Revocable Letter of Credit – Meaning
A revocable letter of credit is a type of letter of credit in which the issuing bank can amend the terms of the letter of credit or cancel the letter of credit completely without giving prior notice to the beneficiary.
Reasons Why a Bank Revokes a Letter of Credit
There are many reasons why the issuing bank decides to revoke this letter of credit.
Firstly, there are adverse circumstances, such as political tension, deteriorated market conditions, etc., due to which the bank is incapable of honoring the terms of the letter of credit. There are high chances of the letter of credit being revoked by a bomb-hit bank in Afghanistan.
Secondly, there is a possibility that the issuing bank doesn’t have sufficient funds to honor the letter of credit, in which case it cancels the letter of credit. For example, after the 2008 financial crisis, Merrill Lynch filed for bankruptcy. It may revoke all its revocable letter of credit in such a condition.
Types of Revocable Letter of Credit
The following are the two types:
Secured Revocable Letter of Credit
The applicant’s assets secure this letter of credit. In other words, the applicant of the letter of credit has given some mortgage security or personal guarantee to obtain the letter of credit.
Unsecured Revocable Letter of Credit
This letter of credit does not carry any security. The bank has issued this letter of credit solely by looking at the applicant’s history and credit score.

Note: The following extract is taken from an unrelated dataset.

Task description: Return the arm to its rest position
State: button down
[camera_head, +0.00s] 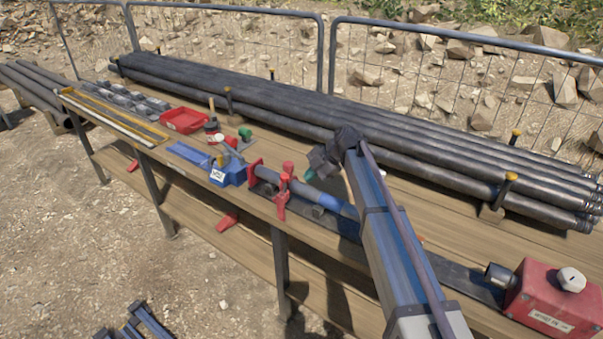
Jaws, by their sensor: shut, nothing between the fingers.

It is important to note that whether it be secured or unsecured, the banker always has the choice to revoke any revocable letter of credit.
Stages at which the Issuing Bank can Revoke the Revocable Letter of Credit
The process of the letter of credit can be divided into the following stages.
- The buyer agrees to buy the goods from the seller and agrees to pay through a letter of credit. The buyer asks the issuing bank to issue a letter of credit.
- Issuing bank issues this letter of credit and sends it to the seller via the seller’s advising bank. The seller accepts it.
- The seller manufactures and ships the goods and prepares shipping documents.
- Then, the seller sends the original documents as per the terms of the letter of credit to issuing bank.
- The issuing bank checks the documents, collects payment from the buyer, and gives the documents to the buyer. Furthermore, it makes the payment to the seller via an advising bank.
- The buyer clears the goods from the shipping line.
The issuing bank can amend or cancel the letter of credit anytime at stage – 3, stage – 4, and stage – 5. The bank can ask to amend the terms of the letter of credit, terms such as asking for an additional document, changing the expiry date of the letter of credit, etc. Also, the issuing bank can refuse to act as a mediator for payment and refuse to pay. In this case, the seller has to collect the payment directly from the buyer. It becomes the seller’s responsibility.
Rarity of Revocable Letter of Credit
A revocable letter of credit is extremely rare. This is because of many reasons. Firstly, it is vulnerable to the risk of non-payment. In fact, it actually negates the purpose of a letter of credit.
Additionally, no bank will confirm a revocable letter of credit. Thus sellers insist that the issuing bank issues an irrevocable letter of credit.